GIVEN DATA:
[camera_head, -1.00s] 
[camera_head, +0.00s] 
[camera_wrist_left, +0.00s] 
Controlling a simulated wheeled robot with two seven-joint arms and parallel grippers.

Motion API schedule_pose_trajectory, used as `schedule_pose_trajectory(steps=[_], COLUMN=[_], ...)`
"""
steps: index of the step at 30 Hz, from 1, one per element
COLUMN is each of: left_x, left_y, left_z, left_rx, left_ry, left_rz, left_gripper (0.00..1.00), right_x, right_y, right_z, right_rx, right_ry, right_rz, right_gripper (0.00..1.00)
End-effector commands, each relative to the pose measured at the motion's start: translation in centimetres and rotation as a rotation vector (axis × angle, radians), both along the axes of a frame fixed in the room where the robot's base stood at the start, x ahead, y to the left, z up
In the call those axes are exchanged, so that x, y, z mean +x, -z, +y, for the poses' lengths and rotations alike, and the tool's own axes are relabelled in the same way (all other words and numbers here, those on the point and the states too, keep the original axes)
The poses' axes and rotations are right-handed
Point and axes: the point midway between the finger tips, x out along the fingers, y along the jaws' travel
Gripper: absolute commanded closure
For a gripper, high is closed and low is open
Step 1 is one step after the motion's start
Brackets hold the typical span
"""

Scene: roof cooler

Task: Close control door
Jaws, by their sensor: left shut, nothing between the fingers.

WORK TO BE COMPLETED:
With both ends included, please retype exactly the lines from the line containing "In the call" to the final line of the data.

SOLVED PROBLEM:
In the call those axes are exchanged, so that x, y, z mean +x, -z, +y, for the poses' lengths and rotations alike, and the tool's own axes are relabelled in the same way (all other words and numbers here, those on the point and the states too, keep the original axes)
The poses' axes and rotations are right-handed
Point and axes: the point midway between the finger tips, x out along the fingers, y along the jaws' travel
Gripper: absolute commanded closure
For a gripper, high is closed and low is open
Step 1 is one step after the motion's start
Brackets hold the typical span
"""

Scene: roof cooler

Task: Close control door
Jaws, by their sensor: left shut, nothing between the fingers.

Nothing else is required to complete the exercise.